**Data block**
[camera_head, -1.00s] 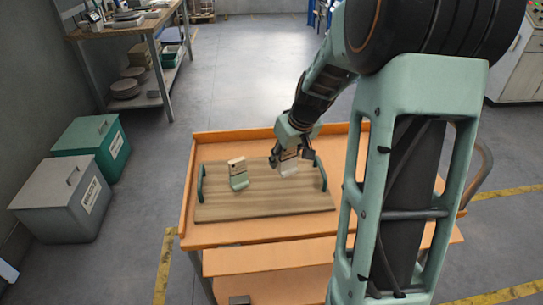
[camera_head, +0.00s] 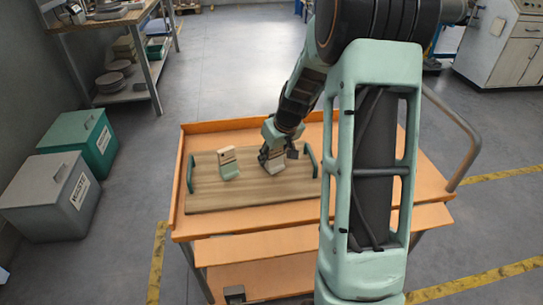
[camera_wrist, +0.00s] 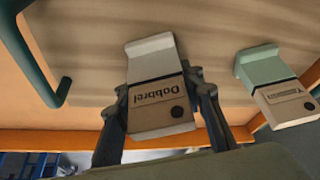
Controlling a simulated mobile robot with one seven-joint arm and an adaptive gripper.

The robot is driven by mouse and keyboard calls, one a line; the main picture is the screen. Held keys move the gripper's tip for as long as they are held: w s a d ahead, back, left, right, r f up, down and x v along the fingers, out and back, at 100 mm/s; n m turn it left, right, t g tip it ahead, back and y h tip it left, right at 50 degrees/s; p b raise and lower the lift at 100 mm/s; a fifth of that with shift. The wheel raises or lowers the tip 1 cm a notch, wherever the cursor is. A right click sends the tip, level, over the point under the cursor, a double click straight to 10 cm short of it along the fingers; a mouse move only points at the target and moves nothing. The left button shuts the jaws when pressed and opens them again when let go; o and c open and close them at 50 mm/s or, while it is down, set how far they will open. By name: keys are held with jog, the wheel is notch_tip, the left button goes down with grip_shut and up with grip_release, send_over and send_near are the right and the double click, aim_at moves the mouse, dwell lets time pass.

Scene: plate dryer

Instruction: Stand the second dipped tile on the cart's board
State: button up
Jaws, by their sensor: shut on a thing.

**What needs to be done**
Nothing but the lines from the one with "Controlling a simulated" through the one with "Scene: plate dryer" should be retyped; include both and keep them exact.

**Result**
Controlling a simulated mobile robot with one seven-joint arm and an adaptive gripper.

The robot is driven by mouse and keyboard calls, one a line; the main picture is the screen. Held keys move the gripper's tip for as long as they are held: w s a d ahead, back, left, right, r f up, down and x v along the fingers, out and back, at 100 mm/s; n m turn it left, right, t g tip it ahead, back and y h tip it left, right at 50 degrees/s; p b raise and lower the lift at 100 mm/s; a fifth of that with shift. The wheel raises or lowers the tip 1 cm a notch, wherever the cursor is. A right click sends the tip, level, over the point under the cursor, a double click straight to 10 cm short of it along the fingers; a mouse move only points at the target and moves nothing. The left button shuts the jaws when pressed and opens them again when let go; o and c open and close them at 50 mm/s or, while it is down, set how far they will open. By name: keys are held with jog, the wheel is notch_tip, the left button goes down with grip_shut and up with grip_release, send_over and send_near are the right and the double click, aim_at moves the mouse, dwell lets time pass.

Scene: plate dryer

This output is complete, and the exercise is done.